#### What you should do
From the entries below, gather each line containing the word "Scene".

* start Available data *

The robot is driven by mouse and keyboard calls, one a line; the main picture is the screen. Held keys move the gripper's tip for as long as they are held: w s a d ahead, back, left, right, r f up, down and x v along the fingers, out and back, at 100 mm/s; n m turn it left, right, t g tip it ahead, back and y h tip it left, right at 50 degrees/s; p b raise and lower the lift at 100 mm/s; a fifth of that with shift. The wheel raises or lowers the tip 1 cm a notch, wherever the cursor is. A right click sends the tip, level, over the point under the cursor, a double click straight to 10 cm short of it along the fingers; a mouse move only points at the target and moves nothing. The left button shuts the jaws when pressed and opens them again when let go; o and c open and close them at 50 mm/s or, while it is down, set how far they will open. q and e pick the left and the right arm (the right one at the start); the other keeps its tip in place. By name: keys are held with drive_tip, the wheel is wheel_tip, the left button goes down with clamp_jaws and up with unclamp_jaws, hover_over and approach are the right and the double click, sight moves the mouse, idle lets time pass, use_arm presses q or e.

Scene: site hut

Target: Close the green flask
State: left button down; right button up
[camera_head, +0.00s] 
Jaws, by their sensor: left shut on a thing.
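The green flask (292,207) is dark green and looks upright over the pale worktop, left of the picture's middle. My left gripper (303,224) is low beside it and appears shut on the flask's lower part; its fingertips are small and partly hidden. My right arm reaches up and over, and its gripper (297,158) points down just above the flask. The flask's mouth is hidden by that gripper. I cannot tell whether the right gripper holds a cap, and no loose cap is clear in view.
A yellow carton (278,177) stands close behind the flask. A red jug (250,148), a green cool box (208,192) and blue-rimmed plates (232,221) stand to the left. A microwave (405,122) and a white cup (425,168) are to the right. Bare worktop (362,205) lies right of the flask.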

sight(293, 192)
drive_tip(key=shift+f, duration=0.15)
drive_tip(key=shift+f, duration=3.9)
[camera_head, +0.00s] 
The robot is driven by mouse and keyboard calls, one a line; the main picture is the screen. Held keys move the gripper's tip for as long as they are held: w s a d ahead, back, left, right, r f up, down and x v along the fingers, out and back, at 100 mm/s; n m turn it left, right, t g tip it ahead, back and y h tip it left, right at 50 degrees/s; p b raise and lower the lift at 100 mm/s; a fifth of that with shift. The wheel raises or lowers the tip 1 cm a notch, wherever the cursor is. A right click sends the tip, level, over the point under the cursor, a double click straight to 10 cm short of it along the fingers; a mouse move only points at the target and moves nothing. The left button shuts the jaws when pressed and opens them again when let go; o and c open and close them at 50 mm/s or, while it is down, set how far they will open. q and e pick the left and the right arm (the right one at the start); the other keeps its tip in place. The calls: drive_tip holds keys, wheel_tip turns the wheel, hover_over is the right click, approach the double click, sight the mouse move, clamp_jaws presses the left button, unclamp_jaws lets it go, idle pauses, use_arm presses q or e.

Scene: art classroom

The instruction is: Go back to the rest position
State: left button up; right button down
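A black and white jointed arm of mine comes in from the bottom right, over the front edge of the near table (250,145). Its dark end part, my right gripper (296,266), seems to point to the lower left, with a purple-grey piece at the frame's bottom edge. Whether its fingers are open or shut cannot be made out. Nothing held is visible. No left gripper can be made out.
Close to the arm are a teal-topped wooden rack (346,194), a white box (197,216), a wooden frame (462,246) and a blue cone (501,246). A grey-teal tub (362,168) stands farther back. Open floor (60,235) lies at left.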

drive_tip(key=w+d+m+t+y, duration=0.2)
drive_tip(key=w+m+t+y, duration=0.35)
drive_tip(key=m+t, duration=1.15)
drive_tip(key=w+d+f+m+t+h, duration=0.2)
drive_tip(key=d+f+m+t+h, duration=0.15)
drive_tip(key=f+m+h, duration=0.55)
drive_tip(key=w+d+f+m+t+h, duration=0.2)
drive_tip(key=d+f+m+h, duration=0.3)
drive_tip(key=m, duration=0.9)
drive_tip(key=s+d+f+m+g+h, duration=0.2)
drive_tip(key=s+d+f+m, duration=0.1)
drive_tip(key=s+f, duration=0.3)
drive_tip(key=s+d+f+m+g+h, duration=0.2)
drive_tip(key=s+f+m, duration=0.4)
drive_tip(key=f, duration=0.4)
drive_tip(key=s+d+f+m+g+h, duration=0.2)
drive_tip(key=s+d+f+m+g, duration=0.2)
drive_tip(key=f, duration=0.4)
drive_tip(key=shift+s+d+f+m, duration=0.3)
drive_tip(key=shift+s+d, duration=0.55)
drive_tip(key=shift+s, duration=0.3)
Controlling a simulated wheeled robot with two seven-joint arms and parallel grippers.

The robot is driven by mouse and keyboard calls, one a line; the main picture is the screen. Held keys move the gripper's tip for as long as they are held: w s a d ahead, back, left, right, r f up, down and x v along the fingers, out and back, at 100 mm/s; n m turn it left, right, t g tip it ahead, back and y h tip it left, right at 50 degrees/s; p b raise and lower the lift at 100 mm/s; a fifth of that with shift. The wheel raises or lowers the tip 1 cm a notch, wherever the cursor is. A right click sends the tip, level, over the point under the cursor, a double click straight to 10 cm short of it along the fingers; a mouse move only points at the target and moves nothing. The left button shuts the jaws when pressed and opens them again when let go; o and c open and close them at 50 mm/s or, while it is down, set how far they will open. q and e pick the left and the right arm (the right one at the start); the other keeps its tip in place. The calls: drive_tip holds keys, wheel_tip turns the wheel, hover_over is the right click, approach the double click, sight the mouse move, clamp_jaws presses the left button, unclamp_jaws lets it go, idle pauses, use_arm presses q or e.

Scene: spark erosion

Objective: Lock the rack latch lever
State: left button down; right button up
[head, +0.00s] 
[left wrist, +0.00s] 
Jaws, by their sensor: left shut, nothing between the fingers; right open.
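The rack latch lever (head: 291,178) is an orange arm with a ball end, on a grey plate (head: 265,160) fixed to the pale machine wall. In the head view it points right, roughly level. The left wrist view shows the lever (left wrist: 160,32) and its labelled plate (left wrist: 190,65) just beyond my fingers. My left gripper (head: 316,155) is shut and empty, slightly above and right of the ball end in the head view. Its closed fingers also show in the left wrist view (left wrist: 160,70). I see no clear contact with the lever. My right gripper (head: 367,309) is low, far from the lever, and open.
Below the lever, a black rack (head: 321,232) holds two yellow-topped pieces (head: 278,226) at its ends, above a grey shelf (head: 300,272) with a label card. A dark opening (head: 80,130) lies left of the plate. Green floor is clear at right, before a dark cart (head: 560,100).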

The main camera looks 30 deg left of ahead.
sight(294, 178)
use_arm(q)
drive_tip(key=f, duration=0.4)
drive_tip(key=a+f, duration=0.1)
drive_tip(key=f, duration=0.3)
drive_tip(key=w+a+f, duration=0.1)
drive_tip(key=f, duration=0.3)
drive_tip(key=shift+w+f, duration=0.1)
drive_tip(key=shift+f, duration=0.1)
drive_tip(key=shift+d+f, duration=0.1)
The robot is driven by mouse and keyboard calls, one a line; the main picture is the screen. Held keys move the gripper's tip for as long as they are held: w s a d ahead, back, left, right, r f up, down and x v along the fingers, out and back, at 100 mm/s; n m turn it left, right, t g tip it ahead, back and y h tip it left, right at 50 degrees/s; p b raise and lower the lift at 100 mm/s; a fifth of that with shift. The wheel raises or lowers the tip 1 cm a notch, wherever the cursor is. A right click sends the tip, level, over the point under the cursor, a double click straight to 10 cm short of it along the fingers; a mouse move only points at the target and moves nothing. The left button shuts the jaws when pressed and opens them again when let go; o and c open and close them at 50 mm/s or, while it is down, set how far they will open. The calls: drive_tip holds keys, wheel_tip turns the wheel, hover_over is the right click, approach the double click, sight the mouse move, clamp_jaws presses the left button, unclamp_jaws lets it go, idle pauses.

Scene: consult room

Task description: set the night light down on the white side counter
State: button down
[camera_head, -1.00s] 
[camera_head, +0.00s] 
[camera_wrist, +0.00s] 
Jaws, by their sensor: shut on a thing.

* end Available data *

#### Exercise response
Scene: site hut
Scene: art classroom
Scene: spark erosion
Scene: consult room

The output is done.